Lessons of the Cyber Reskilling Academy

The leaders who orchestrated a reskilling program meant to transform feds into cyber defense analysts have some takeaways.

Federal CIO Suzette Kent
 

As federal CIO, Suzette Kent helped lead an effort to reskill current federal employees for jobs in cybersecurity. (FCW photo)

In 2018, the Office of Management and Budget launched a pilot with the Department of Education and the CIO Council to reskill current feds into cybersecurity positions.

Suzette Kent, former federal CIO, said she had conversations with agency CIOs about common needs for cyber talent across government and came up with idea of retraining current feds for the positions. The move had some obvious advantages: federal hiring managers wouldn't have to onboard new employees and current feds already possessed deep understanding of the mission and business processes of their agencies, she said.

Two classes graduated from the pilot, called the Federal Cyber Reskilling Academy, but there were significant problems getting graduates placed into cyber roles -- in part because the entry level cyber jobs on offer didn't match up to the pay grades of the feds who enrolled in the reskilling program.

But federal tech leaders are still looking at reskilling and upskilling as viable methods for filling federal technology jobs.

OMB, the CIO Council and the Chief Data Officers Council launched a six-month data analysis upskilling program in 2020 that came from the same set of workforce analyses. It started in the Census Bureau before the CIO Council took it on, and it has resulted in a reference guide so it can be replicated locally at agencies.

One takeaway: People are interested.

"When we first started we didn't know whether or not there was going to be an appetite, but we found out that absolutely there was," said Jason Gray, CIO at the Department of Education and co-chair of the CIO Council's Workforce Committee. The first round saw over 1,500 applicants for less than 50 spots.

Another lesson: Leaders weren't sure about how the training would work.

"They were literally pilots to test the training process," said Gray. But the participants were able to absorb the new information on a relatively short, three-month timeline.

"The fact that in three months you had 25 non-IT professionals able to get industry-standard certifications was really amazing," Gray said.

One big question that came out of the program was about "building a transition path for trainees," said Dorothy Aronson, CIO of the National Science Foundation and co-chair of the CIO Council's Workforce Committee.

The federal personnel system doesn't guarantee a smooth transition from one area of work to a different one, a hurdle for feds in the program who weren't already in IT roles.

The first cohort had participants in the GS-12 to GS-15 level, but many entry-level cyber defense analyst positions are lower on the General Schedule scale. Participants couldn't move over and up into cyber jobs because they didn't meet standards requiring a certain amount of experience in a field, generally a year.

After the program, OMB, the Office of Personnel Management and the CIO Council launched some temporary detail opportunities for graduates to improve their skills and fill this gap. Incorporating those details into any future iterations of the program could ensure that participants leave with the right amount of experience, Gray said.

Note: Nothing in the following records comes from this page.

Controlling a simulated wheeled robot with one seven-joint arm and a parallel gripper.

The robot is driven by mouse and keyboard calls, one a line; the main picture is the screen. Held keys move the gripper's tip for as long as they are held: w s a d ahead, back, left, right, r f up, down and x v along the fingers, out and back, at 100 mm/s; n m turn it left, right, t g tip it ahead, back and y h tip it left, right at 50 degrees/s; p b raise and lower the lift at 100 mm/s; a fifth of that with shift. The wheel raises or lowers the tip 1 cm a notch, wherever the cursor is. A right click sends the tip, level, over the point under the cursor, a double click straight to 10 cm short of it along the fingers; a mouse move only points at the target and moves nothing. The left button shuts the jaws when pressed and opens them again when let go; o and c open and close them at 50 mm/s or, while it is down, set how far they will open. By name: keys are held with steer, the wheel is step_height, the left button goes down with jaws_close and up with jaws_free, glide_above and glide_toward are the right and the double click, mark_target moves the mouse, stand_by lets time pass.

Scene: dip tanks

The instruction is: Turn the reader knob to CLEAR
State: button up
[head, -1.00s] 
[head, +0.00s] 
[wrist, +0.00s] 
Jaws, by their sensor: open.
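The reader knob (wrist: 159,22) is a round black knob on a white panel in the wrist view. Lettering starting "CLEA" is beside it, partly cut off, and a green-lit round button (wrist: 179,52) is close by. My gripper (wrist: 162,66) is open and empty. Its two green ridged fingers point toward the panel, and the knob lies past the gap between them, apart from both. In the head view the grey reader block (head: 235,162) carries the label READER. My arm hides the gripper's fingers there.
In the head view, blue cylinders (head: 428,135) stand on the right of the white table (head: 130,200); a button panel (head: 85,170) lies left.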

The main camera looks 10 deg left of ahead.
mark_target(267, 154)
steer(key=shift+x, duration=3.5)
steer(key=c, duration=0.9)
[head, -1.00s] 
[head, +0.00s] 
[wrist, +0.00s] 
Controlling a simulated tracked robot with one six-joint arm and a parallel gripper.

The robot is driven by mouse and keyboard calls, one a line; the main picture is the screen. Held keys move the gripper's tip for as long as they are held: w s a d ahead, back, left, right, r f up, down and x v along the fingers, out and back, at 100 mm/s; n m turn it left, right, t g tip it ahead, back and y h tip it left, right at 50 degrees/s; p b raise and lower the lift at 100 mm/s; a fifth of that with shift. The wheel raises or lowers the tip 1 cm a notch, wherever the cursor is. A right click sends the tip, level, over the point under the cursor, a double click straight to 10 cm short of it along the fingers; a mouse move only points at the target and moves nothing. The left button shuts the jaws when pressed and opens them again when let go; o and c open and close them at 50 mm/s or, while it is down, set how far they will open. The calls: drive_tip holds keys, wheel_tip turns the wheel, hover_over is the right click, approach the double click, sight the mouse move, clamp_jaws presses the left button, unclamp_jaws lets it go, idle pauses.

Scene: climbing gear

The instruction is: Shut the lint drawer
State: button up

Gradual, evolutionary changes within a job series, like the data upskilling program, might also be more effective than complete reskilling, Aronson said.

Kent noted that over the course of the pilots, "we identified places where modern work does not match the government's hiring processes."

In particular, job requirements stressing education and experience are hindering progress, Kent said.

"That is somewhat of an antiquated perspective, especially in areas of emerging technology," Kent said. "Because what's relevant in the space changes so quickly, I'd take somebody that had a certification in the last 24 months for the role before someone who had a degree 10 years ago.… If I'm putting somebody on the playing field, I want somebody who's been in the game recently."

Overall, the program's architects say that reskilling will be necessary to confront government's tech challenges.

"If we as a federal government want to jump forward and modernize, then we have to have people who understand government, who have this commitment to the cause," Aronson said. "So we're trying to figure out, how do we bring those people? How do we propel them into this future world more quickly? That's the problem we're trying to solve."